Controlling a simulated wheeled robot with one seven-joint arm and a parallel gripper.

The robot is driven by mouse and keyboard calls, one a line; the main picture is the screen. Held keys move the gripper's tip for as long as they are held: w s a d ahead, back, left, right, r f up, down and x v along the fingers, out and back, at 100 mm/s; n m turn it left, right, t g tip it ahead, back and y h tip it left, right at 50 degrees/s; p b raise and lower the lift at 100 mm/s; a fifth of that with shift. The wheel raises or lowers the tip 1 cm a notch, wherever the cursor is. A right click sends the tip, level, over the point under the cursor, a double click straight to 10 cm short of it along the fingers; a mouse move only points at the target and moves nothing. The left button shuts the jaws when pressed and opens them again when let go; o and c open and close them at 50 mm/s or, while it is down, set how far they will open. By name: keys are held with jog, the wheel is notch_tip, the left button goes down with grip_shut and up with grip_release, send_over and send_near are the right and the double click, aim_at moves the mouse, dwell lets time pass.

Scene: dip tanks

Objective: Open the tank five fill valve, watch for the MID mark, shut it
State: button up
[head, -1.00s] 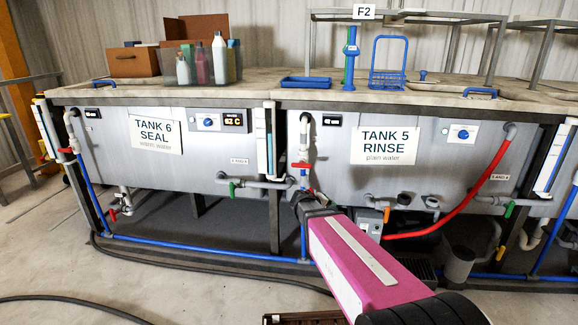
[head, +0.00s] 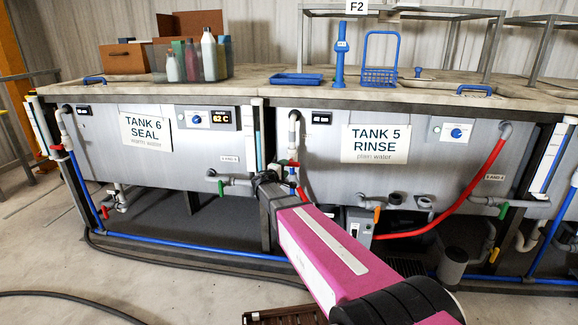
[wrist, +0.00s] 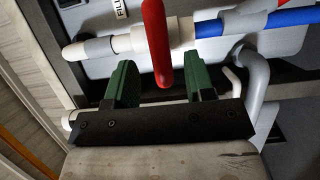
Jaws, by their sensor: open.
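Tank five is the grey tank with the TANK 5 RINSE sign (head: 381,144). Its fill valve has a red lever (wrist: 157,45), large in the wrist view, lying across the white and blue pipe (wrist: 225,26). A partly cut-off label reading FILL (wrist: 120,8) is beside it. My gripper (wrist: 161,82) is open, with its green fingers on either side of the lever's free end and a gap showing on both sides. In the head view my gripper (head: 268,180) is at the valve and partly hides it. White level gauges stand at both ends of the tank; their MID marks are unreadable.
A green-handled valve (head: 220,187) on a grey pipe is just left of my gripper. A red hose (head: 470,195) curves down the tank front. A grey box (head: 359,226) stands below the tank. The tank-top rim (head: 430,98) overhangs the front.

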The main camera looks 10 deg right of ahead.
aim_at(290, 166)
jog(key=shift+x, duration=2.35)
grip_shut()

◆ **WHAT YOU HAVE TO DO**
Return the listing above word for word, with the pictures removed.

◆ **ANSWER TO THE EXERCISE**
Controlling a simulated wheeled robot with one seven-joint arm and a parallel gripper.

The robot is driven by mouse and keyboard calls, one a line; the main picture is the screen. Held keys move the gripper's tip for as long as they are held: w s a d ahead, back, left, right, r f up, down and x v along the fingers, out and back, at 100 mm/s; n m turn it left, right, t g tip it ahead, back and y h tip it left, right at 50 degrees/s; p b raise and lower the lift at 100 mm/s; a fifth of that with shift. The wheel raises or lowers the tip 1 cm a notch, wherever the cursor is. A right click sends the tip, level, over the point under the cursor, a double click straight to 10 cm short of it along the fingers; a mouse move only points at the target and moves nothing. The left button shuts the jaws when pressed and opens them again when let go; o and c open and close them at 50 mm/s or, while it is down, set how far they will open. By name: keys are held with jog, the wheel is notch_tip, the left button goes down with grip_shut and up with grip_release, send_over and send_near are the right and the double click, aim_at moves the mouse, dwell lets time pass.

Scene: dip tanks

Objective: Open the tank five fill valve, watch for the MID mark, shut it
State: button up
[head, -1.00s] 
[head, +0.00s] 
[wrist, +0.00s] 
Jaws, by their sensor: open.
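Tank five is the grey tank with the TANK 5 RINSE sign (head: 381,144). Its fill valve has a red lever (wrist: 157,45), large in the wrist view, lying across the white and blue pipe (wrist: 225,26). A partly cut-off label reading FILL (wrist: 120,8) is beside it. My gripper (wrist: 161,82) is open, with its green fingers on either side of the lever's free end and a gap showing on both sides. In the head view my gripper (head: 268,180) is at the valve and partly hides it. White level gauges stand at both ends of the tank; their MID marks are unreadable.
A green-handled valve (head: 220,187) on a grey pipe is just left of my gripper. A red hose (head: 470,195) curves down the tank front. A grey box (head: 359,226) stands below the tank. The tank-top rim (head: 430,98) overhangs the front.

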The main camera looks 10 deg right of ahead.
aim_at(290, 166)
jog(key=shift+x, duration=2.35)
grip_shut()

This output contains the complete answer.